Day Thirteen – Friday, 25 May 2012
The Mumbles – Brecon
Weather – sunny 25 degrees
Accommodation – Borderers B&B, Brecon
It was a lovely drive out of The Mumbles as the weather was
less hazy. We could actually see Swansea
over the water and the Mumbles pier.
It was an hour drive to Brecon which borders the Brecon
Beacons National Park. The information
office gave us some clues to find accommodation and we quickly secured one as
we had wanted to catch the 11.30 canal boat ride. However, after all the rushing we discovered
it wasn’t operating that day as they were making it wheelchair access
friendly.
Brecon has been inhabited for at least 4500 years so there
is plenty of history in this area! The
town was named after the grandson (Brychan) of a 5th century ruler.
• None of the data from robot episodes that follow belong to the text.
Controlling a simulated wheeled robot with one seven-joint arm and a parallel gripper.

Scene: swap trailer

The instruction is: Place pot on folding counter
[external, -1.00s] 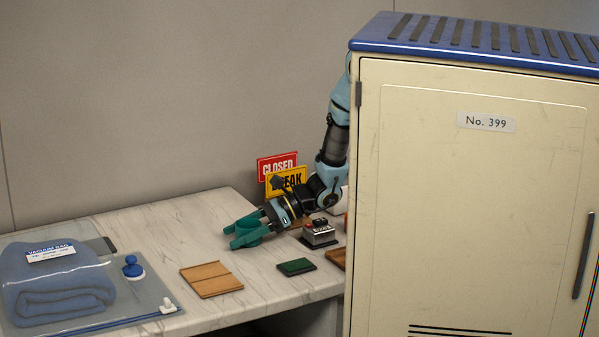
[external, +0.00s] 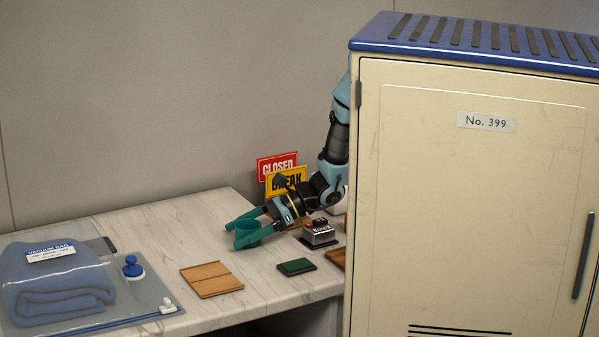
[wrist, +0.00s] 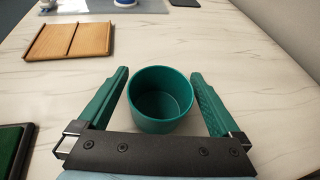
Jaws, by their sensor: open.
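The pot (wrist: 160,122) is a small round teal cup with an open top. It stands upright on the pale marbled folding counter (wrist: 270,80). My gripper (wrist: 160,78) is open, with one teal finger on each side of the pot and a visible gap on both sides. In the external view the pot (external: 247,240) shows between the fingers of my gripper (external: 235,236), low over the counter (external: 170,236). My arm comes in from behind the cabinet, which hides its base.
A wooden board (external: 211,279), a green pad (external: 296,267) and a small metal device (external: 319,233) lie near. A vacuum bag with a folded blue towel (external: 55,280) covers the left end. Signs (external: 287,182) stand behind. A tall cream cabinet (external: 470,220) blocks the right.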

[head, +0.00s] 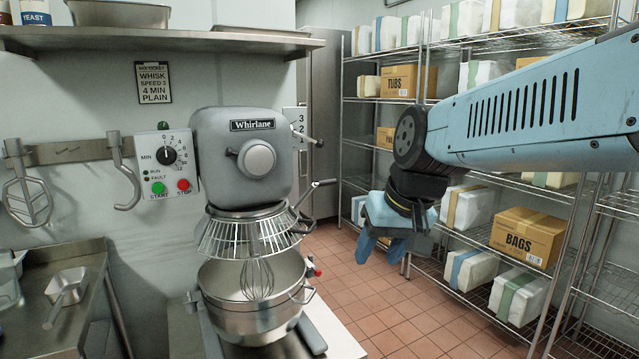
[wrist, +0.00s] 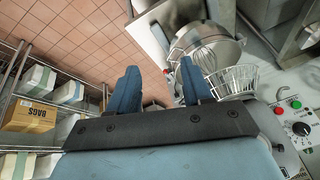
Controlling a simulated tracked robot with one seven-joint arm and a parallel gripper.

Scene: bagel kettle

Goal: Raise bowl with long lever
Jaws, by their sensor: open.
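A grey Whirlane stand mixer (head: 240,165) stands at the middle left in the head view. Its steel bowl (head: 255,305) sits low, below a wire guard, with the whisk (head: 257,280) hanging into its mouth. A long lever (head: 305,197) with a dark knob sticks out and up at the mixer's right side, just above the guard. A shorter lever (head: 308,137) sits higher, by the 3-2-1 plate. My gripper (head: 372,240) is open and empty, to the right of the long lever and apart from it. In the wrist view, my gripper (wrist: 160,85) points at the floor beside the bowl (wrist: 225,50).
A control panel (head: 167,165) with a dial and green and red buttons is left of the mixer. Wire shelves (head: 480,180) with boxes fill the right side. A red knob (head: 318,272) sits beside the bowl. Tiled floor is open between.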

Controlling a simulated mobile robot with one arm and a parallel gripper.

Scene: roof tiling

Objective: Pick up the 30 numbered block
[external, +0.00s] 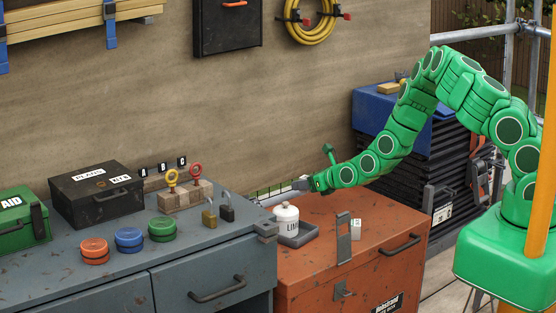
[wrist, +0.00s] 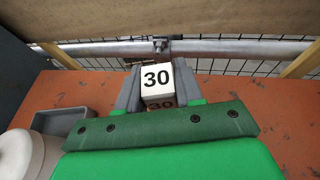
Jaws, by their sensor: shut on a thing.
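The white block numbered 30 (wrist: 157,78) sits between the grey fingers of my gripper (wrist: 157,92) in the wrist view, its number facing the camera. A darker face below it also shows a 30. My gripper is shut on this block. In the external view my gripper (external: 303,185) is at the back edge of the orange cabinet, beside the wall. The held block cannot be made out there. I cannot tell whether the block touches the cabinet top.
A white bottle (external: 286,219) stands by a grey tray (external: 298,236) on the orange cabinet (external: 325,211). A grey workbench (external: 110,278) with padlocks and pucks adjoins on the left.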

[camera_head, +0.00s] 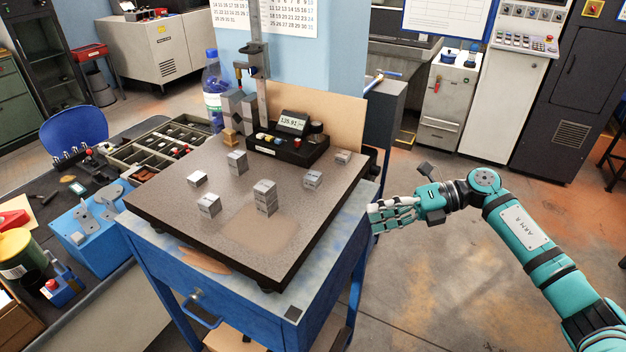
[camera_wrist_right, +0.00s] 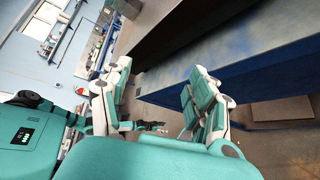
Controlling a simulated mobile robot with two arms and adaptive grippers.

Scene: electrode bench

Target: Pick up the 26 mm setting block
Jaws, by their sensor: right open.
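Several small silver metal blocks with dark markings stand apart on the grey granite plate (camera_head: 160,200). A tall block (camera_head: 265,197) stands near the middle. Other blocks are at the left (camera_head: 197,179), front left (camera_head: 209,205), back left (camera_head: 237,162), right (camera_head: 313,178) and far right (camera_head: 343,157). The markings are too small to read, so I cannot tell which is the 26 mm setting block. My right gripper (camera_head: 378,217) is open and empty, beyond the plate's right edge. Its spread fingers show in the right wrist view (camera_wrist_right: 160,80), with no block there. My left gripper is out of view.
A height gauge (camera_head: 258,80) and a black digital readout unit (camera_head: 292,132) stand at the plate's back. A water bottle (camera_head: 214,95) is behind left. A blue vice-like fixture (camera_head: 90,235) is on the left bench. The plate's front is clear.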

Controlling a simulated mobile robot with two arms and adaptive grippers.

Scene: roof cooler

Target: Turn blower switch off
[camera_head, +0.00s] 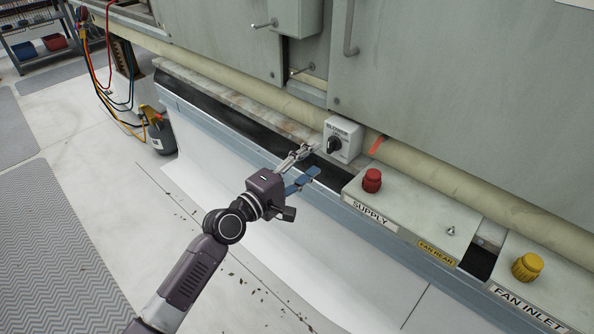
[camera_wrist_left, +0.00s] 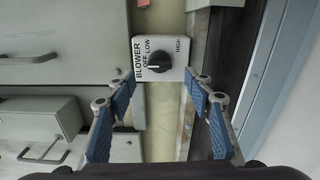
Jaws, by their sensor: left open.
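The blower switch (camera_head: 343,137) is a white box with a black rotary knob (camera_head: 334,145), on the edge of the unit beside the beige pipe. In the left wrist view the switch box (camera_wrist_left: 176,47) faces me, with the words BLOWER, OFF, LOW and HIGH. Its black knob (camera_wrist_left: 157,62) shows there too; which mark it points at is hard to tell. My left gripper (camera_head: 312,160) is open and empty, just left of and below the box. In its wrist view the blue fingers (camera_wrist_left: 160,88) are spread, with the knob ahead between their tips, apart from them. My right gripper is not in view.
A red knob (camera_head: 372,180) on the SUPPLY box (camera_head: 400,195) and a yellow knob (camera_head: 527,266) on the FAN INLET box stand to the right. The beige pipe (camera_head: 450,185) runs behind. A black gas bottle (camera_head: 162,135) with hoses is at left. Open floor lies in front.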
It was time for a cuppa and off we strolled through
delightful Brecon. We sat next to two
ladies discussing life in general. We
find the tables are closely packed so I eavesdropped on Clive’s dicky heart,
the wife deciding he’s a big boy and he can make his own appointment, an
ambulance outside Arthur’s house – only to discover it was his usual Tuesday
pick-up. Love village life….so much goes
on and everybody knows all about it.
A cuppa, scone with jam and Rodda's clotted cream and a spot of eavesdropping!
It was a short walk to the Brecon Cathedral on the hill in
the midday sun. A memorial service was
commencing in an hour so we timed our visit perfectly. Every
town has a church which has at the very least a Norman component, Saxon or
nothing older than 14th century. This cathedral is no different and it has had
a church on this site since Celtic times before the Norman Conquest. The present church has been mostly built
between 1301 and 1400. It is
beautifully preserved and a very busy part of the Brecon area being the
cathedral for southern Wales. The carved
font is 1000 years old and is from the Norman church period. It reveals the struggle between evil and good
in the personification of angels and dragons.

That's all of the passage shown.